The next day we said goodbye to Cameron, our faithful truck, and waved off the people continuing on the next leg of the Dragoman trip. It was a little sad and weird not to be with the group. We trotted off the Hotel Eurobuilding Express, the expensive hotel we booked near the airport. Actually, it was right next to the airport and we could watch the planes take off and land from our big room with 2 king size beds and a wide screen TV and a bath and a coffee maker ... oh the luxury ... and a microwave ... bit odd. The double glazing was very effective. The planes just sounded like a faint hum in the distance. The hotel was smaller than expected but it earned its 5 stars with a posh interior, the fantastic room and good service. We lounged by the pool and enjoyed and a great dinner in their restaurant including a very fruit bottle of Venezuela red wine. We slept well.
Arriving at the airport for our early flight we thought it a little odd that there were
no Port of Spain flights on the board. With no one at the Aeropostal desk we finally got hold of a supervisor. About 10 of us had been booked on a flight that didn't exist. It would be flying the same time tomorrow. After trying to get us there by the some other route and failing, the airline did book us into a hotel not far away. We spent 4 hours at the airport only to leave again. 7 of us went to the hotel. Ourselves, 2 Bolivians, a Colombian, a Mexican, and a shy guy from Trinidad. The Bolivians were very interesting. Criminal consultants, they were off to speak at a money laundering conference in Trinidad. They would now be very late. I have already mentioned these guys in a previous blog ... they were robbed at gun-point on the way from the airport to Caracas the night before. Taking the cheaper taxi, the taxi pulled over and was surrounded by 4 other cars. They were then told to pay up or be kidnapped or killed. They were still shaken by the experience and appreciated the opportunity to talk about it. And we were pleased that we decided not to travel in the wee small hours to the airport. The evening involved steak and Copa America football. We had a nice time with our multi-national group. And the hotel was basic but cool. The Hotel Santiago is 15 minutes north of the airport on the coast and has a beautifully decorated bar with broken tiles and mirrors on the walls, a white cave-like ceiling and lots of decorations.

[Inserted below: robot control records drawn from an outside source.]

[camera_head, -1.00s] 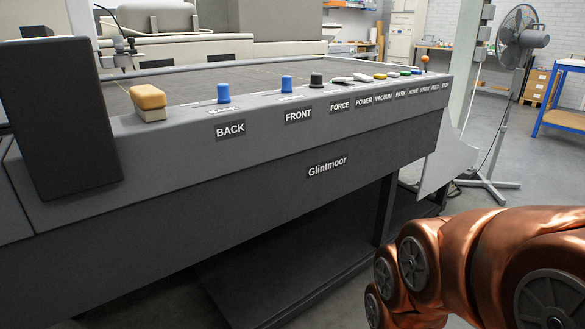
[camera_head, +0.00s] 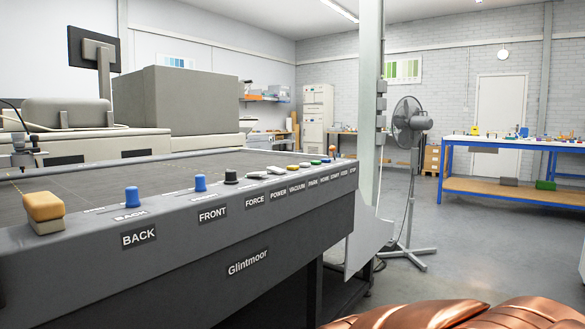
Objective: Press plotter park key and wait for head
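The grey Glintmoor plotter (camera_head: 205,275) fills the left half of the head view. Its sloped front edge carries labelled controls running away from me. The PARK label (camera_head: 313,182) is near the far end, between VACUUM and HOME. Small white, yellow, green and blue keys sit above these labels; which one belongs to PARK is hard to tell. A small metal fitting (camera_head: 25,150) at the far left by the pale beam (camera_head: 100,140) may be the head. My copper arm shows at the bottom right, apart from the keys. My gripper is out of view.
A pale post (camera_head: 369,110) and a standing fan (camera_head: 410,125) are beyond the plotter's far end. Open floor (camera_head: 470,250) lies right, before a blue-framed bench (camera_head: 515,187).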

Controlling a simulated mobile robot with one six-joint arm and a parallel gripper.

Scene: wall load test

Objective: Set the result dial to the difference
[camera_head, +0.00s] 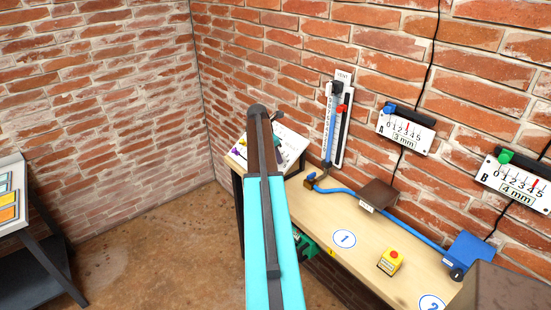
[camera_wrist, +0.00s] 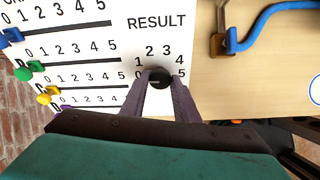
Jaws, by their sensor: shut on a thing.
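The result dial (camera_wrist: 160,78) is a small black knob on a white panel (camera_wrist: 157,38), under the word RESULT. The digits 1 to 5 show around its far side. A short pale mark shows on the knob; which digit it points to is unclear. My gripper (camera_wrist: 159,84) has its two purple-grey fingers closed on either side of the knob. In the head view, gauge A (camera_head: 404,129) has a blue block and a 3 mm label. Gauge B (camera_head: 516,184) has a green block and a 4 mm label. Each has a red mark on its scale.
The panel's left side has rows of 0 to 5 scales with blue (camera_wrist: 10,36), green (camera_wrist: 30,67) and yellow (camera_wrist: 46,95) knobs. A blue hose (camera_head: 340,190), a brown box (camera_head: 377,195) and a yellow-red button (camera_head: 390,262) are on the bench (camera_head: 365,245).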

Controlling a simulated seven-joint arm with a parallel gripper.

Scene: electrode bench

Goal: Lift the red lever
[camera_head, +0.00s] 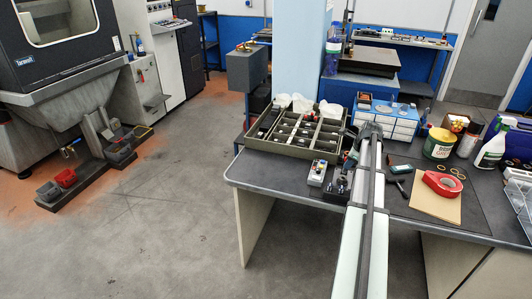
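No part is clear enough for me to name it surely as the red lever. A small grey control box (317,173) with tiny coloured parts, one of them red, stands near the front edge of the bench, left of my arm. A small dark device (338,186) sits just right of it, close beside my arm. A small red spot shows by the arm above these, too small to identify. My gripper (352,138) is at the far end of my arm, over the bench by the divided tray's right side. Its fingers are small and dark, and their opening cannot be made out.
A divided tray (262,143) of dark parts lies at the bench's left. Behind is a blue and white drawer unit (398,127). Right of my arm are a red tape dispenser (442,184), a tin (438,145) and a spray bottle (491,151).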

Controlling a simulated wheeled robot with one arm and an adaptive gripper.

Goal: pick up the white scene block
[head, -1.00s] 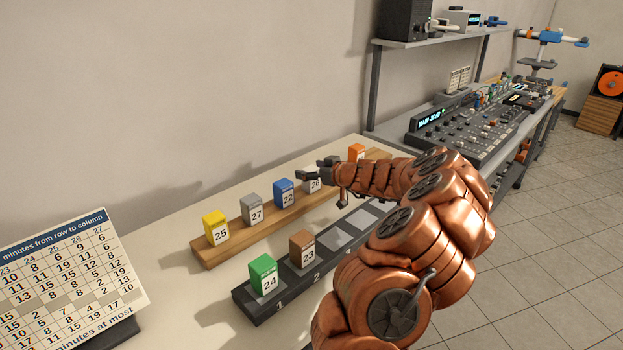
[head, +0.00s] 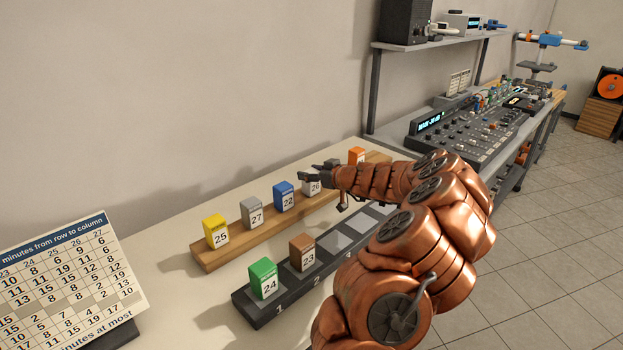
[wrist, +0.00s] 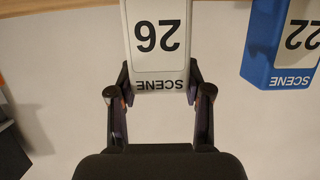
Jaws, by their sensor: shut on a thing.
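The white scene block (head: 312,187), numbered 26, stands upright in the row on the wooden rack (head: 242,242) in the head view. My gripper (head: 317,173) is at its upper part, coming from the right and partly covering it. In the wrist view the white block (wrist: 158,35) appears upside down, with "26" and "SCENE" readable. My gripper (wrist: 160,84) has one finger on each side of its top end and is shut on it. The block's base is out of the wrist view, and I cannot tell whether it touches the rack.
The blue block 22 (head: 284,196) stands close beside it; it also shows in the wrist view (wrist: 280,50). Grey 27 (head: 252,211), yellow 25 (head: 216,232) and orange (head: 356,155) blocks share the rack. A dark numbered tray (head: 260,310) in front holds green and brown blocks.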

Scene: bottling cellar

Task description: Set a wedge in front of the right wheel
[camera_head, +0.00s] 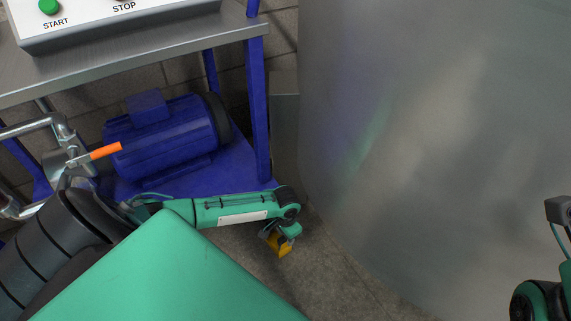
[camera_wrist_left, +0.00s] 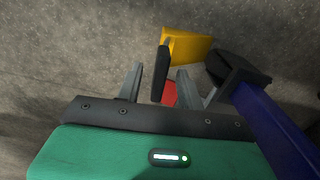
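A yellow wedge (camera_head: 284,247) lies on the floor right of the blue stand's leg, largely under my left gripper. In the left wrist view, the wedge (camera_wrist_left: 187,46) shows just beyond the fingers. My left gripper (camera_wrist_left: 158,68) points down, its two grey fingers apart. A dark upright plate (camera_wrist_left: 161,73) stands between them at the wedge's end, with gaps to both fingers. A small red patch (camera_wrist_left: 170,93) shows below it. I cannot make out a wheel clearly. Of my right arm, only part shows at the head view's right edge; its fingers are out of view.
A blue leg (camera_wrist_left: 272,120) with a black foot (camera_wrist_left: 238,69) stands close right of the gripper in the wrist view. The steel stand (camera_head: 160,52) carries a button panel above a blue motor (camera_head: 165,138). A large steel tank (camera_head: 440,130) curves close on the right.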

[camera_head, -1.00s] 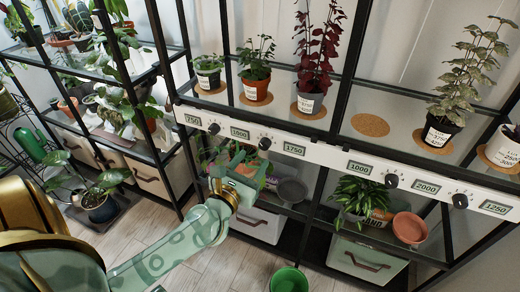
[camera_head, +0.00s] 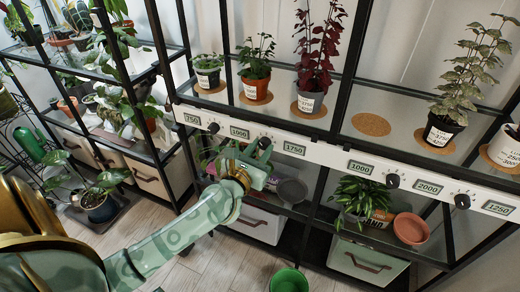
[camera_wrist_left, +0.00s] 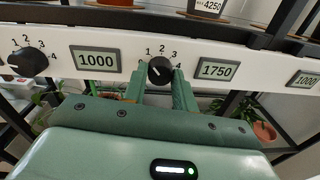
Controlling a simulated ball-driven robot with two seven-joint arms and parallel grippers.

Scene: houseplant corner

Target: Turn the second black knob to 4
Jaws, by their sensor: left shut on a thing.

The next day we spent 2 hours in the check-in queue before being told our flight was going to be delayed for 4 hours. Aeropostal paid for our breakfast and gave us flight vouchers worth US$100 each. Not that we will ever be using them again. We heard that Aeropostal was not a government airline and the government was making sure they paid for their mistakes and delays. We met a strange englishman at the gate. Had lived in Caracas for 20 something years, raved about the youth orchestra, told us Port of Spain was really dangerous and said nice things about the government. Seemed slightly mad.
We were happy to finally leave Caracas.